Show all lines from the listing below that contain "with".

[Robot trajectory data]
╔══

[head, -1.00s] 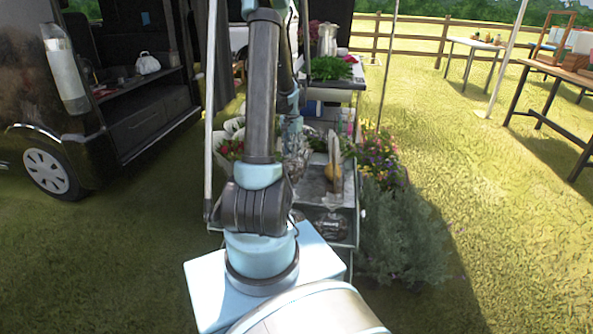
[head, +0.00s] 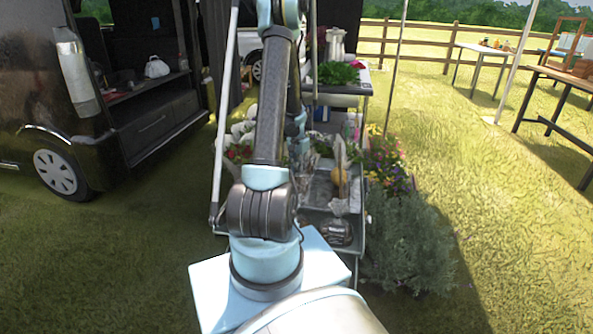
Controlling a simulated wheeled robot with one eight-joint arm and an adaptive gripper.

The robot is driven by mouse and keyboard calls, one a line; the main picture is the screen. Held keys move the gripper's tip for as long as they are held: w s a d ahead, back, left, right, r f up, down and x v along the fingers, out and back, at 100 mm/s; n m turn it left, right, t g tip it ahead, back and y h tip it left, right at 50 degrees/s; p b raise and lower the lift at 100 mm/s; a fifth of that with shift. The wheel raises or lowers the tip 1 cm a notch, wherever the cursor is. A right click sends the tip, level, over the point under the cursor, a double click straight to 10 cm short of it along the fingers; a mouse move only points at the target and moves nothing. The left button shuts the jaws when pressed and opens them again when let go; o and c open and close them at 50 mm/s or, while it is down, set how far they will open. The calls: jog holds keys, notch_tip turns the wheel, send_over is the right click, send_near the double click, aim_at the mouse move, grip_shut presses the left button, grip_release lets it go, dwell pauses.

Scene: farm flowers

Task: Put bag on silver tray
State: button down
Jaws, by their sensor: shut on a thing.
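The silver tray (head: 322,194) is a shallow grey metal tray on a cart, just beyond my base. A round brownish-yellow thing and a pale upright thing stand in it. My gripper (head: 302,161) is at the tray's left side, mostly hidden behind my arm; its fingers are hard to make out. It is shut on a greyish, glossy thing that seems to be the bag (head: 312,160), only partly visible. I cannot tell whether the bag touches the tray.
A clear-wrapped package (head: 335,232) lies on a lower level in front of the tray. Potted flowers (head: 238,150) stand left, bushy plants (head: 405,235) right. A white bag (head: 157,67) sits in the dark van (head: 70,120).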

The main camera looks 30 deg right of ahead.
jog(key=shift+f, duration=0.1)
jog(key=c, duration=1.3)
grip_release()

╚══
╔══

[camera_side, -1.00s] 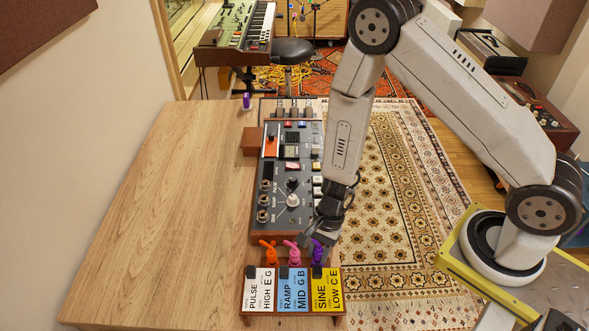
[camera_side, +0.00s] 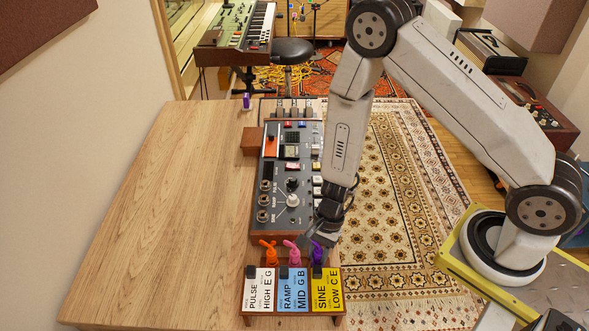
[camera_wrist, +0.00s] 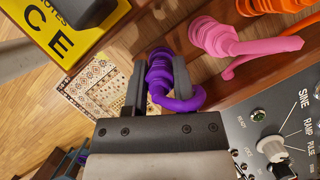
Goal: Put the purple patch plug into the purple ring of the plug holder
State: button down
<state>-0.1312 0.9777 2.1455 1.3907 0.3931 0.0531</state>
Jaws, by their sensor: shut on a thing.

╚══

Result of the exercise —
Controlling a simulated wheeled robot with one eight-joint arm and an adaptive gripper.
The robot is driven by mouse and keyboard calls, one a line; the main picture is the screen. Held keys move the gripper's tip for as long as they are held: w s a d ahead, back, left, right, r f up, down and x v along the fingers, out and back, at 100 mm/s; n m turn it left, right, t g tip it ahead, back and y h tip it left, right at 50 degrees/s; p b raise and lower the lift at 100 mm/s; a fifth of that with shift. The wheel raises or lowers the tip 1 cm a notch, wherever the cursor is. A right click sends the tip, level, over the point under the cursor, a double click straight to 10 cm short of it along the fingers; a mouse move only points at the target and moves nothing. The left button shuts the jaws when pressed and opens them again when let go; o and c open and close them at 50 mm/s or, while it is down, set how far they will open. The calls: jog holds keys, notch_tip turns the wheel, send_over is the right click, send_near the double click, aim_at the mouse move, grip_shut presses the left button, grip_release lets it go, dwell pauses.

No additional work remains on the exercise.